Make a fallback a habit for every user-supplied field. A blank name should never reach the reader.

Tip: In Liquid, an undefined variable and an empty string both trigger default, but a literal "0" or false does not. When a real zero is a valid value — an order count, a balance — check it explicitly with an if rather than leaning on default.

Conditionals

Conditionals let one template serve audiences that need different copy. Use if, elsif, and else to branch on plan, country, or past behavior:

{% if person.plan == "free" %}
  You're on the Free plan — upgrade to unlock reports.
{% elsif person.plan == "pro" %}
  You're on Pro. Here's what's new this month.
{% else %}
  Welcome! Pick a plan that fits.
{% endif %}

You can branch on anything in the data — contains for tags, comparisons for numbers, or a flag set by an event:

{% if person.country == "NG" and person.orders > 3 %}
  As a returning customer in Nigeria, here's free delivery.
{% endif %}

Loops

Loops render a block once per item in a list — perfect for order line items, recommended products, or a digest of recent activity. The for tag walks a collection:

<ul>
{% for item in order.items %}
  <li>{{ item.name }} — {{ item.qty }} × {{ item.price }}</li>
{% endfor %}
</ul>

Liquid also gives you loop helpers. forloop.first, forloop.last, and limit let you shape the output without extra data:

{% for product in recommendations limit: 3 %}
  {{ product.name }}{% unless forloop.last %}, {% endunless %}
{% endfor %}

Filters

Filters transform a value on its way to output. They chain left to right with the pipe character, and they are how you format text, dates, and numbers so the email looks hand-written rather than machine-dumped:

{{ person.first_name | capitalize }}          {# ada -> Ada #}
{{ coupon_code | upcase }}                {# save10 -> SAVE10 #}
{{ order.created_at | date: "%B %-d, %Y" }}  {# July 4, 2026 #}
{{ order.total | divided_by: 100.0 }}      {# kobo -> naira #}

Because monetary values are often stored in the smallest currency unit, a formatting filter is frequently where you convert for display. Keep the raw value in your data and format only at the template edge.

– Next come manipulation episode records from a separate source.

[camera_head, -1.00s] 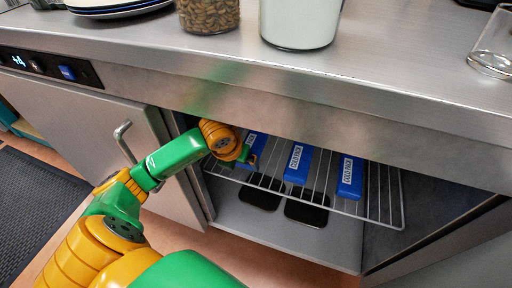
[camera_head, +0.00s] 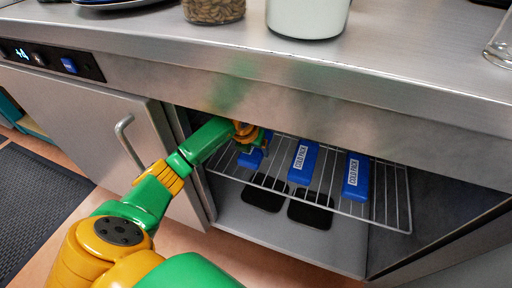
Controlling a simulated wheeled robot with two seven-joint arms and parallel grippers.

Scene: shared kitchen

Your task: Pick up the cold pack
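Three blue cold packs with white labels lie on a wire shelf (camera_head: 392,213) inside the open under-counter cabinet: a left one (camera_head: 252,158), a middle one (camera_head: 304,162) and a right one (camera_head: 356,177). My left arm reaches in from the lower left. My left gripper (camera_head: 258,145) is at the left cold pack and covers part of it. The fingers are too small and hidden to tell whether they are open, shut or touching the pack. My right gripper is out of view.
The steel counter edge (camera_head: 300,95) hangs low over the opening. A cabinet door with a handle (camera_head: 127,142) is at the left. Two black flat pads (camera_head: 309,208) lie below the shelf. A white container (camera_head: 306,15) and a jar (camera_head: 213,8) stand on the counter.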

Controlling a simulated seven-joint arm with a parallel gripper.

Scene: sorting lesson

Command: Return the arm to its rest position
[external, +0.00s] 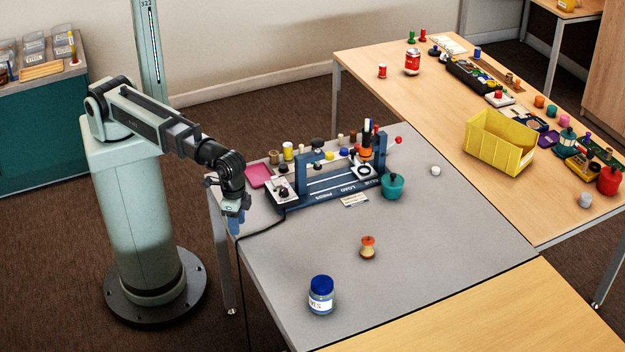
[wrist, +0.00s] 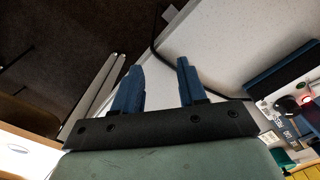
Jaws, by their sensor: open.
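My gripper (external: 236,224) hangs at the left edge of the grey table (external: 440,230) in the external view, pointing down. My arm is bent, reaching from its pale column to the right. In the wrist view my gripper (wrist: 158,85) shows two blue fingers set apart, with nothing between them. Below the fingers lie the grey table's edge and the dark floor. The fingertips touch nothing that I can see.
A blue press stand (external: 335,192) is right of my gripper, with a black cable by it. A yellow bin (external: 499,143) is on the wooden table.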

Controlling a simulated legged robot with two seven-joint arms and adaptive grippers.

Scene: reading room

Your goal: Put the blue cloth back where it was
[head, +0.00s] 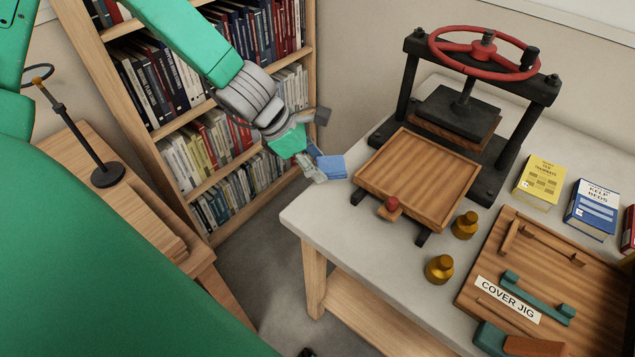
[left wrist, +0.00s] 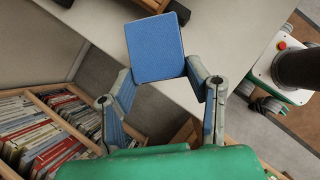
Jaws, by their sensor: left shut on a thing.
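The blue cloth (head: 331,167) is a flat, folded square at the far left corner of the pale table (head: 318,218) in the head view. My left gripper (head: 314,165) is shut on its near edge. In the left wrist view the cloth (left wrist: 156,47) sticks out flat between the fingertips of my left gripper (left wrist: 160,78), with the pale table top behind it. I cannot tell whether the cloth touches the table. My right gripper is in neither view.
Right of the cloth stands a black press with a red wheel (head: 484,54) and a wooden tray (head: 418,180). Brass weights (head: 439,268), books (head: 540,182) and a cover jig (head: 530,285) lie further right. A bookcase (head: 211,150) stands behind my left arm.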

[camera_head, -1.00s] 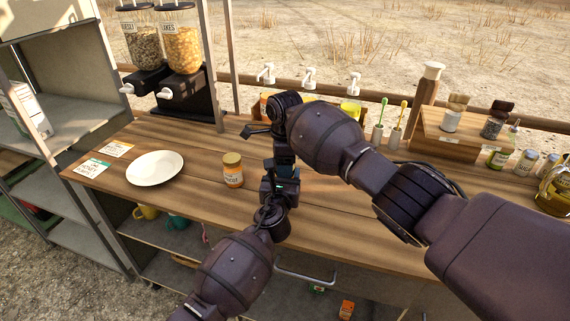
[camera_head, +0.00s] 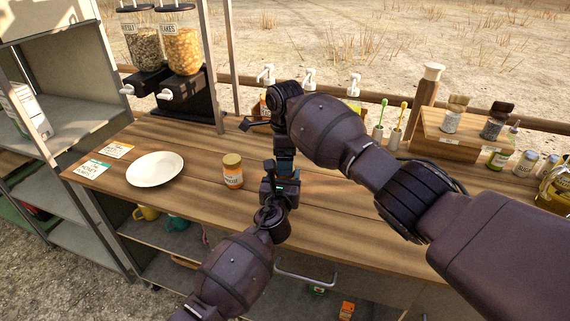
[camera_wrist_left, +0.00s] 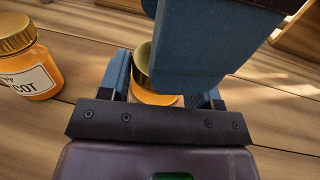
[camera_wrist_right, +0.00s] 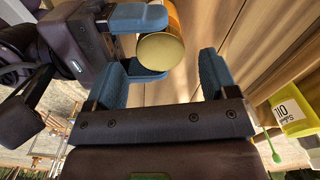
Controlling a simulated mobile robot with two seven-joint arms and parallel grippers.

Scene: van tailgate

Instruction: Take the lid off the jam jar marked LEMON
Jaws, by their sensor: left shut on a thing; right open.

Personalization beyond the first name

The real wins come from behavior and context, not the greeting. Reference what the person actually did — the report they generated, the item left in the cart, the feature they have not tried — and the message stops feeling like a broadcast. Tie copy to the person's lifecycle stage or segment and each email arrives with a reason to exist:

{% if person.lifecycle == "trial" and person.reports_created == 0 %}
  You haven't built your first report yet — here's a 2-minute start.
{% endif %}

This is exactly what makes drip campaigns and onboarding emails feel one-to-one: the same template renders differently for a stalled trial user than for a power user, so nobody gets a message that ignores where they are.

Feeding Liquid with data

A template can only render what it receives. Variables come from two places: the person profile (attributes, tags, segments) and the event that triggered the message. That second source is powerful — the same event you fire from your app can carry the exact data your template needs. Fire a order.placed event with the items and total attached, and your receipt email renders those line items directly:

{# data from the triggering event #}
Order {{ event.order_id }} confirmed — {{ event.total | divided_by: 100.0 }}.
{% for item in event.items %}
  • {{ item.name }}
{% endfor %}

Trigger Engage takes this approach: it uses Liquid for its email, SMS, and push templates, drawing personalization from person attributes, event data, and segments — and because it is open source and self-hostable, the data model behind those variables is fully in your control.

Test it before you send

Liquid fails quietly — a wrong field name usually renders as nothing, not an error. So preview every template with realistic sample data before it goes out. Decide deliberately how missing variables should render: an empty string, or a sensible default. Then, when the copy matters, A/B test the personalized version against a generic one — personalization is a hypothesis, and the numbers will tell you which fields actually move opens, clicks, and conversions.

Frequently asked questions

What is Liquid templating?
Liquid is a safe, open-source templating language created by Shopify. It uses double curly braces to output values and curly-brace-percent tags to run simple logic like conditionals and loops. Email and messaging tools use it to render one template into many personalized messages without exposing the underlying system to unsafe code.
How do I add a fallback for a missing name in Liquid?
Pipe the variable through the default filter: {{ person.first_name | default: "there" }}. If the field is undefined or empty, Liquid outputs "there" instead of a blank, so a reader never sees "Hi ,". Add a fallback to every user-supplied field you print.
How do I loop over items in an email?
Use the for tag: {% for item in order.items %}{{ item.name }}{% endfor %}. Each item in the list renders the block once. Helpers like limit, forloop.first, and forloop.last let you cap the count or handle separators without extra data.
Does personalization actually improve results?
Behavioral personalization — referencing what someone did, their lifecycle stage, or their segment — consistently outperforms generic sends more than a first-name merge alone does. The honest answer is to measure it: A/B test a personalized variant against a generic one for your audience and let the open, click, and conversion numbers decide.